The Revolutionary Temper
Paris, 1748-1789
Territory Rights — Worldwide including Canada, Singapore and Malaysia, but excluding the British Commonwealth.
Description
When a Parisian crowd stormed the Bastille in July 1789, it triggered an event of global consequence: the overthrow of the monarchy and the birth of a new society. Most historians account for the French Revolution by viewing it in retrospect as the outcome of underlying conditions such as a faltering economy, social tensions, or the influence of Enlightenment thought. But what did Parisians themselves think they were doing—how did they understand their world? What were the motivations and aspirations that guided their actions? In this dazzling history, Robert Darnton addresses these questions by drawing on decades of close study to conjure a past as vivid as today’s news. He explores eighteenth-century Paris as an information society much like our own, its news circuits centered in cafés, on park benches, and under the Palais-Royal’s Tree of Cracow. Through pamphlets, gossip, underground newsletters, and public performances, the events of some forty years—from disastrous treaties, official corruption, and royal debauchery to thrilling hot-air balloon ascents and new understandings of the nation—all entered the churning collective consciousness of ordinary Parisians. As public trust in royal authority eroded and new horizons opened for them, Parisians prepared themselves for revolution.

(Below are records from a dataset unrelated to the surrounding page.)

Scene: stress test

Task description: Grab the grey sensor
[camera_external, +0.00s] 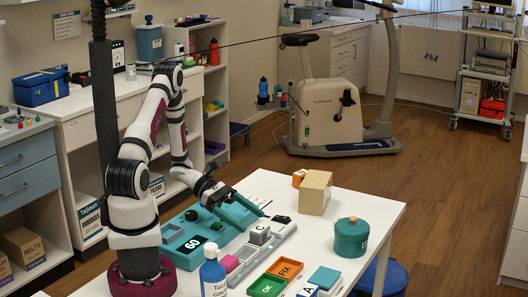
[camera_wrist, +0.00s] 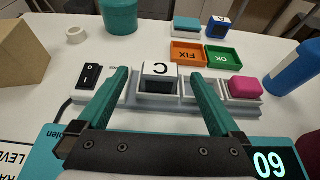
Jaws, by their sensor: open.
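A light grey block marked C (camera_external: 260,234) stands in a grey rail (camera_external: 272,243) on the white table. It is the likeliest grey sensor, though no label says so. In the wrist view the block (camera_wrist: 160,70) lies between the teal fingers of my gripper (camera_wrist: 157,76), with a gap visible on each side. My gripper (camera_external: 248,208) is open and holds nothing. In the external view its fingers are above and behind the block. I cannot tell how far the fingertips are above the rail.
A black switch (camera_wrist: 90,76) and a pink block (camera_wrist: 245,87) sit on the rail either side. Orange FIX (camera_external: 285,268) and green OK (camera_external: 267,285) trays lie in front. A teal pot (camera_external: 351,238), tan box (camera_external: 315,193) and blue bottle (camera_external: 213,272) stand around.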

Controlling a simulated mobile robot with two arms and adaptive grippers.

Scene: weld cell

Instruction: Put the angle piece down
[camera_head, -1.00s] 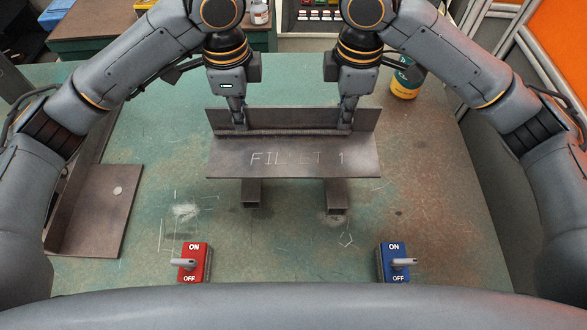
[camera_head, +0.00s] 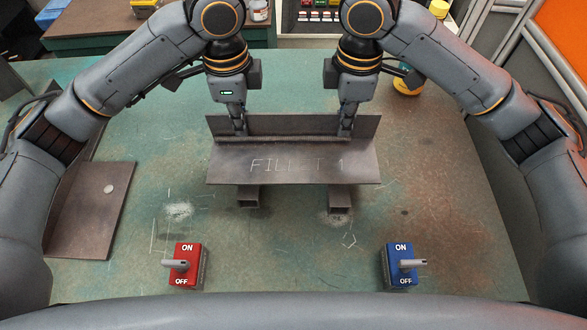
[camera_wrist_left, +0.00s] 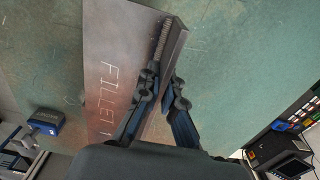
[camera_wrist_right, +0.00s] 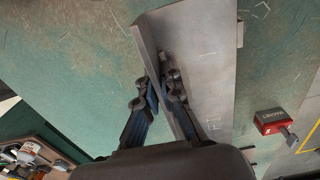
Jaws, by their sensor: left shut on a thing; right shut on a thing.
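The angle piece (camera_head: 290,165) is a dark steel L-section with "FILLET 1" chalked on its flat flange and a weld bead along the inner corner. Its upright flange stands at the back. My left gripper (camera_head: 240,131) is shut on that upright flange near the left end, and my right gripper (camera_head: 346,131) is shut on it near the right end. Both grips also show in the left wrist view (camera_wrist_left: 161,84) and right wrist view (camera_wrist_right: 163,80). The piece lies level over two square tubes (camera_head: 248,197) (camera_head: 340,200). Whether it touches them is hidden.
A red ON/OFF switch (camera_head: 187,266) and a blue one (camera_head: 399,266) stand at the table's front. Another angled steel piece (camera_head: 90,210) lies at the left. A yellow-and-teal container (camera_head: 407,82) stands at the back right. The green table (camera_head: 440,200) is clear on the right.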

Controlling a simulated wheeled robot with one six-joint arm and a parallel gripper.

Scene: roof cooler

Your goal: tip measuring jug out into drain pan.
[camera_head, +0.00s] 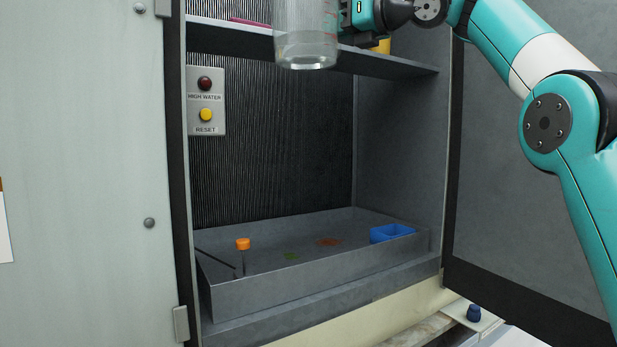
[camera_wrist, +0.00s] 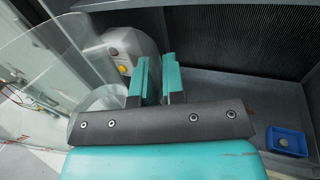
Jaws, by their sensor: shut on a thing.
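The measuring jug (camera_head: 306,35) is clear, with red markings and what looks like clear liquid low inside. It hangs upright at the top of the head view, in front of the shelf, its top cut off by the frame. My gripper is shut on the jug; its fingers (camera_wrist: 160,80) show in the wrist view, with the jug's clear wall (camera_wrist: 60,55) to their left. The drain pan (camera_head: 320,285) is a grey shallow tray on the cabinet floor, well below the jug. An orange-topped float (camera_head: 243,245) stands in its left part, and a blue open box (camera_head: 393,233) sits at its right.
A shelf (camera_head: 400,65) crosses the cabinet above the pan. A panel with a red lamp (camera_head: 204,84) and a yellow reset button (camera_head: 206,115) is on the left. The open door (camera_head: 535,170) stands at the right. The space between shelf and pan is clear.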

Darnton’s authority and sure judgment enable readers to confidently navigate the passions and complexities of controversies over court politics, Church doctrine, and the economy. And his compact, luminous prose creates an immersive reading experience. Here is a riveting narrative that succeeds in making the past a living presence.
Reviews
"Illuminating…[Robert Darnton] presents the outbreak of the revolution in Paris in 1789 as the culmination of 40 years’ worth of political scandals and cultural polemics.… [He] examines this development with not only erudition but writerly flair." — Caroline Weber, New York Times Book Review
"Drawing on an ingenious array of archival materials to create a sequence of tableaux, [Darnton] traces the emergence of a popular mentality that was ‘ready to destroy one world and construct another." — Dominic Green, Wall Street Journal
"[A] riveting synthesis of Darnton’s life work that reckons with the weightiest of 18th-century questions: what caused the French Revolution?…Erudite and entertaining." — Ruth Scurr, Spectator
"Robert Darnton is one of the world’s greatest historians, and this is an exceptional book: a huge social and cultural portrait of Paris in the build-up to the French Revolution. Every chapter brims with life and colour, from newspapers and sex scandals to philosophers and hot air balloons. Step by step he shows how the revolutionary momentum mounted, reaching a crescendo with the storming of the Bastille. A titanic work." — Dominic Sandbrook, Sunday Times
"Lucidly argued and entertaining.… Darnton’s book is a very fine account of how 18th-century Parisians received and interpreted public events, putting them on the road to revolution." — Tony Barber, Financial Times
"The Revolutionary Temper is vintage Darnton. Written in his strikingly clear prose, argued with cogency, craft and conviction, and drawing on a lifetime of distilled research,…The Revolutionary Temper offers a superlative description of the febrile volatility of opinion through the last half century of the ancient regime, as many Parisians reacted—sometimes viscerally, sometimes wittily, and sometimes in despair—to the problems faced by the monarchy. It works best as a vivid account of what it must have felt like for many inhabitants of the city to find themselves caught up in collective political turbulence—then to discover that they were on the cusp of a new age." — Colin Jones, Times Literary Supplement
"Darnton provides a sweeping account of succeeding events from the Parisian perspective, encompassing disastrous wars, struggles over Enlightenment ideas, fights for religious toleration and crazes for all manner of new phenomena, such as hot air balloons and mesmerism.… No one is better placed to uncover this world and bring it to life than Robert Darnton, a historian who[se] pathbreaking studies on 18th-century literature and the cultural impact of the Enlightenment…have inspired a generation of historians. The Revolutionary Temper is the culmination of Darnton’s output and, like all his works, it is very readable." — Marisa Linton, History Today
"This book is the culmination of a lifetime of scholarly research, enhanced by an intuitive understanding of the French mood. Short chapters stand alone as delightfully intriguing stories about a society in turmoil. Brought together, they explain how the French eventually turned to revolution. This book is, quite simply, a feast, but one that, thanks to superb storytelling, is easy to digest." — Gerard DeGroot, Times (UK)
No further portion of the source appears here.